I love this kind of subtlety in Revit. If we agree to a true north then what about "other" north? The question seems absurd and it is. there is only one in the world, only one, the other is not north
By DGSketcher
#297576
UK mapping has three values for North. True North - The North Pole, Magnetic North - Where a compass points and Grid North - Relates to the National Grid mapping system which was based on perfect squares. I haven't swotted up recently on how GPS impacts these options. There may be some scope for error between survey systems. :)
#297579
Nobody builds from the model but from the 2D deliverables. The idea of ​​getting 100% dynamic 2D deliverables by the model seems to me more important than to play with concepts of North that do not contribute anything to the project. And finaly no one understands the operating rules of this labyrinthine system any more.

I invite you to imagine this type of consideration before launching the GPS in your car

The art of confusing what is simple
#297610
Ohcad wrote:
Fri Mar 22, 2019 2:38 am
........

First thing that hit me (years ago when i first got student version of Revit for $150 hee hee); was that I liked very much the Architectural mindset that created ArchiCAD; especially in comparison to the way Revit appears to be created by a room full of Engineers. Certainly powerful but oy vei the steps involved >> give me push/pull please (I first got form•Z in 1992 and MiniCAD to do the CD's. So i go waaaaay back. But always on a Mac and often doing visualization. ....

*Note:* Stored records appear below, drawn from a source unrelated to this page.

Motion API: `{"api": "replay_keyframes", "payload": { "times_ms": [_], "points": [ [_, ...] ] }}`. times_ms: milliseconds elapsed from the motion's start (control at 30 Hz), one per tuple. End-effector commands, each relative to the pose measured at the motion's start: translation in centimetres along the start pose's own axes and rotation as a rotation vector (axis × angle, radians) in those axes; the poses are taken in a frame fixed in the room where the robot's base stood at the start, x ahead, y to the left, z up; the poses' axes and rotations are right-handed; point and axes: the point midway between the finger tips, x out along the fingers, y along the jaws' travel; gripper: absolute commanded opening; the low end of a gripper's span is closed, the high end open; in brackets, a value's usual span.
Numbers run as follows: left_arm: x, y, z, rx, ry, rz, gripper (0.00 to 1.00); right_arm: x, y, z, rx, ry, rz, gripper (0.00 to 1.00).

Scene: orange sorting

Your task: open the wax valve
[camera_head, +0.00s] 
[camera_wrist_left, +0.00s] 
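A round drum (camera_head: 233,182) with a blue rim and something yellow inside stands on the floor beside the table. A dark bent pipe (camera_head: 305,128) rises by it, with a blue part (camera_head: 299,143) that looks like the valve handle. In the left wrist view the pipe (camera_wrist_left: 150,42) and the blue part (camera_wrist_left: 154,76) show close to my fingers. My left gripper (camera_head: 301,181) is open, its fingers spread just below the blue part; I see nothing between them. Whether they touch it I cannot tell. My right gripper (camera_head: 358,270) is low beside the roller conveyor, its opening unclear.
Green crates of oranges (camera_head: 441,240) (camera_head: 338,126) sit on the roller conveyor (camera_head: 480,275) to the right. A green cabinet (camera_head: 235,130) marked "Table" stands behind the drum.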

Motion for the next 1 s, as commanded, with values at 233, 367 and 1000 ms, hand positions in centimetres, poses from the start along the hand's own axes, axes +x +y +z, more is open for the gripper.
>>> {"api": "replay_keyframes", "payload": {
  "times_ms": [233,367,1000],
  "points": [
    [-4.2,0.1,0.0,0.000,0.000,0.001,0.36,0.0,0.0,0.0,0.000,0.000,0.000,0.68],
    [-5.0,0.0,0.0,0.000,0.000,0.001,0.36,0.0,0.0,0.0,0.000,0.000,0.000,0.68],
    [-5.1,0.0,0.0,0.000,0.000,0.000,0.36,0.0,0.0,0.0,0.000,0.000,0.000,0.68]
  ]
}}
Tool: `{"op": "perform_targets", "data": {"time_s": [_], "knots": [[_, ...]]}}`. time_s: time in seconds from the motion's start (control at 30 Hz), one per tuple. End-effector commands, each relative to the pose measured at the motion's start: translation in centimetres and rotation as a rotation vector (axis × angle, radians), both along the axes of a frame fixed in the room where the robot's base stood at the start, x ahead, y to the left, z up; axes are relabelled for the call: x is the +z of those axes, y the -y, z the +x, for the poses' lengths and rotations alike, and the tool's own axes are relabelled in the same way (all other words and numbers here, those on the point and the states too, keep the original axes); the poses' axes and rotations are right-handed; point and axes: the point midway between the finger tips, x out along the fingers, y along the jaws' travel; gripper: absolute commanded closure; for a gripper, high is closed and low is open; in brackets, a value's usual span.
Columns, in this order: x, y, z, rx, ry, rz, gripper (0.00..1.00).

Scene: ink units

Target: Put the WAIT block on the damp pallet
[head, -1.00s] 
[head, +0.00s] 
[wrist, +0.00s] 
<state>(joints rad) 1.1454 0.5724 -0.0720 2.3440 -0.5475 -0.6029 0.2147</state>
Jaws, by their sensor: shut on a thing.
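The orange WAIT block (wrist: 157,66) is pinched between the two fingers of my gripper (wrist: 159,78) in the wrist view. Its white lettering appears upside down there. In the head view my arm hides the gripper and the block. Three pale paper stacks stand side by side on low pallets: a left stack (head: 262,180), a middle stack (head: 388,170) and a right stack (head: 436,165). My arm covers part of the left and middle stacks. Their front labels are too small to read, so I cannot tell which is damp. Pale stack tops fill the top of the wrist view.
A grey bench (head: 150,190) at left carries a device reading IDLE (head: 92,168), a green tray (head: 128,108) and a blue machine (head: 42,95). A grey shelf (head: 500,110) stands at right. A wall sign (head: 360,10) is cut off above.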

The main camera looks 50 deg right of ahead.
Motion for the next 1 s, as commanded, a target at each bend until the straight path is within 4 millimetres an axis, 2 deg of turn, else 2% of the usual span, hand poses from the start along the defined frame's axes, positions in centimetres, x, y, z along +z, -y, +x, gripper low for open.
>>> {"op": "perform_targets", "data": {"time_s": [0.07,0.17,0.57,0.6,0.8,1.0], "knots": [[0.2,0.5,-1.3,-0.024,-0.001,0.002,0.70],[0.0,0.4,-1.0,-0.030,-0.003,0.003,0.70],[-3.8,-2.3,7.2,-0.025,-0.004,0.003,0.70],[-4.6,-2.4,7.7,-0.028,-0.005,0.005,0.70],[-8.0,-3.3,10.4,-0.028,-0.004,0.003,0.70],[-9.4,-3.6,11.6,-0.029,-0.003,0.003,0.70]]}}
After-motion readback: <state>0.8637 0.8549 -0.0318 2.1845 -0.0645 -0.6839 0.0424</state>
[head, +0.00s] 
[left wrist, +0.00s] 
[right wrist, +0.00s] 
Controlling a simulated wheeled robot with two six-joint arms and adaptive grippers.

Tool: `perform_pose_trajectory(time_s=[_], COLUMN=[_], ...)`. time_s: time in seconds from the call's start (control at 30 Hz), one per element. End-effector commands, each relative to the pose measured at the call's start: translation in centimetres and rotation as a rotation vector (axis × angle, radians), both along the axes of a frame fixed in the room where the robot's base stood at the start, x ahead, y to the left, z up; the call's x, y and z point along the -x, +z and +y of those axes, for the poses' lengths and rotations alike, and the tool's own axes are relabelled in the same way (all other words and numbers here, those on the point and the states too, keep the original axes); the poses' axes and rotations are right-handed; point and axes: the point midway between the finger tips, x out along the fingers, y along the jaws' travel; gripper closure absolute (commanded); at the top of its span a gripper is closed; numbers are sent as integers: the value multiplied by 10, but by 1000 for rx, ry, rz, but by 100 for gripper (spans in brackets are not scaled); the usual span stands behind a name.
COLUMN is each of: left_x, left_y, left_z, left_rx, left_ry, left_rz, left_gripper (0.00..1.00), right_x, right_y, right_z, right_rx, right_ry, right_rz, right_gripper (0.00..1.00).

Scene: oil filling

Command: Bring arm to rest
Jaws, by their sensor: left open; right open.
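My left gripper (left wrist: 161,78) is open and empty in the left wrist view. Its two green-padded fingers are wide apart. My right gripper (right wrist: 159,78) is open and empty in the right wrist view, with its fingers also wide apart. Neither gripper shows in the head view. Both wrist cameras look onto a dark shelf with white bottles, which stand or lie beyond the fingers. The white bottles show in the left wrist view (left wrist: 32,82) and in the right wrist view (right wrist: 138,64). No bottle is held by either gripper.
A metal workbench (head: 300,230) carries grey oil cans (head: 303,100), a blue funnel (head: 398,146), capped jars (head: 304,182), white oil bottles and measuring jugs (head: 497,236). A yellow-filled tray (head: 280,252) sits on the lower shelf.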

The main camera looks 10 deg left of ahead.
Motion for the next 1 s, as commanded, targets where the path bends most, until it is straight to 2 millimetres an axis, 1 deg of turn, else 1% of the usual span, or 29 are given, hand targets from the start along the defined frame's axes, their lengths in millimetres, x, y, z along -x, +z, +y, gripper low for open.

That might be because Revit was literally re-purposed from an Engineering program known as Pro-E back in the early '90's.
That's why it still feels (and acts) like an engineering program or like it was designed by a room of engineers (like the fact that you can only work in isometric projection in 3D view like the way they do in other engineering MCAD or product design software like Solidworks and the like - and not in true perspective view like we were taught in Architecture school, for example. Or the spreadsheet-like, 'Tax Form'-like interface and GUI navigation).

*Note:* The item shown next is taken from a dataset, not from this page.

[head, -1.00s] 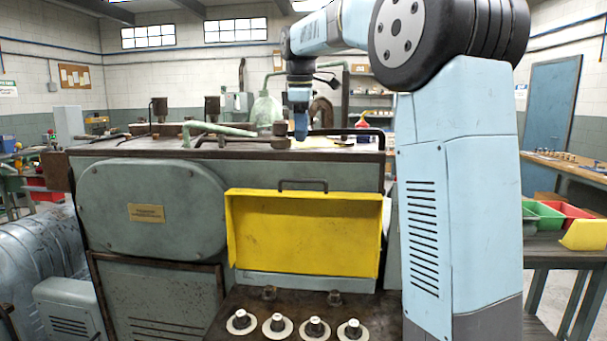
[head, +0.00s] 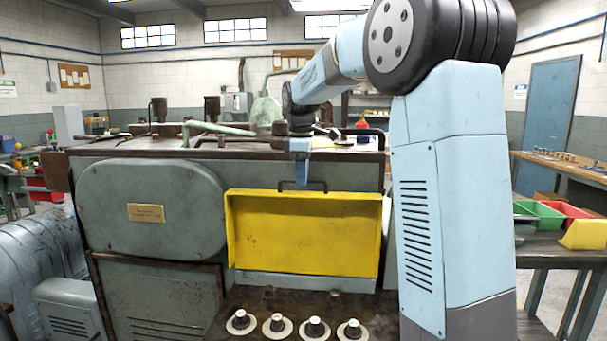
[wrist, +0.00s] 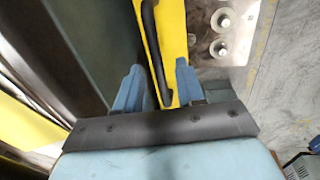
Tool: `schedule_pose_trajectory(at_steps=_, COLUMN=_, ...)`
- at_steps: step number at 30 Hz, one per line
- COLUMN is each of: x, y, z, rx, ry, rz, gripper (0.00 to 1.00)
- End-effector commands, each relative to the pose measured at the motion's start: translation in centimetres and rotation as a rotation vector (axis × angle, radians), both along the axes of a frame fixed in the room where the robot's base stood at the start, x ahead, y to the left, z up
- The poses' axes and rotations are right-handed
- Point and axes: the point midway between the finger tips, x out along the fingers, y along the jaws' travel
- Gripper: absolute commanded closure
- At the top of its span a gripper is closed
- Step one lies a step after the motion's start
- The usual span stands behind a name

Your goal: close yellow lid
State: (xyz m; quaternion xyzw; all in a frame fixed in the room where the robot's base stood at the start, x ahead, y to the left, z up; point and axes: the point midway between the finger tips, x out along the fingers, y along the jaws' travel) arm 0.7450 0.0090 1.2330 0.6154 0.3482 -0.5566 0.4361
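The yellow lid (head: 303,235) hangs tilted down on the front of the green machine, its dark handle (head: 318,185) along its top edge. In the wrist view the lid (wrist: 174,35) is a yellow strip, with the black handle (wrist: 150,35) crossing it. My gripper (head: 302,182) is pointing down at the handle in the head view. In the wrist view my gripper (wrist: 160,68) is open, with its blue fingers apart on either side of the handle. I cannot tell whether either finger touches it.
The green machine (head: 180,265) has a flat top with pipes and a dark bar (head: 350,133). Several round knobs (head: 314,328) stand on a ledge below the lid. Colored bins (head: 540,214) sit on a bench at the right.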

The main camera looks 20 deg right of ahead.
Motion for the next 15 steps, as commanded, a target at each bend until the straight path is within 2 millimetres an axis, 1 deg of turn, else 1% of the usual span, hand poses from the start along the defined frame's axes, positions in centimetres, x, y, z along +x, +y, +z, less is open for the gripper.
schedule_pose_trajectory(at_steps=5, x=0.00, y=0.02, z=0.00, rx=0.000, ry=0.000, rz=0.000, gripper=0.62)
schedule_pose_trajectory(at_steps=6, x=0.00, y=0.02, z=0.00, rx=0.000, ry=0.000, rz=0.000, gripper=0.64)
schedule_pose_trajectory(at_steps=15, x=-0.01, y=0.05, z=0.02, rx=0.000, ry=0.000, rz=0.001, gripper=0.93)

ArchiCAD was built from the ground up as an architectural design software, for architects and by architects,....as the saying goes.
It mostly remains true.
User avatar
By LaszloNagy
#297674
Bricklyne Clarence wrote:
Thu May 23, 2019 10:18 pm
That might be because Revit was literally re-purposed from an Engineering program known as Pro-E back in the early '90's.
That's why it still feels (and acts) like an engineering program or like it was designed by a room of engineers (like the fact that you can only work in isometric projection in 3D view like the way they do in other engineering MCAD or product design software like Solidworks and the like - and not in true perspective view like we were taught in Architecture school, for example. Or the spreadsheet-like, 'Tax Form'-like interface and GUI navigation).

ArchiCAD was built from the ground up as an architectural design software, for architects and by architects,....as the saying goes.
It mostly remains true.

AFAIK, it was not re-purposed from Pro Engineer. It was developed by people who previously worked on Solidworks (and maybe Pro Engineer), but it is true, they were much more engineers than architects. And I agree that it really shows in how Revit looks and works.

About isometric vs. perspective: they have made a few improvements in that area so now you can move around in Perspective as well, and there are also several editing operations you can perform there. So it is no longer true that you can only work in Axonometric Views in Revit (it was true a few versions ago).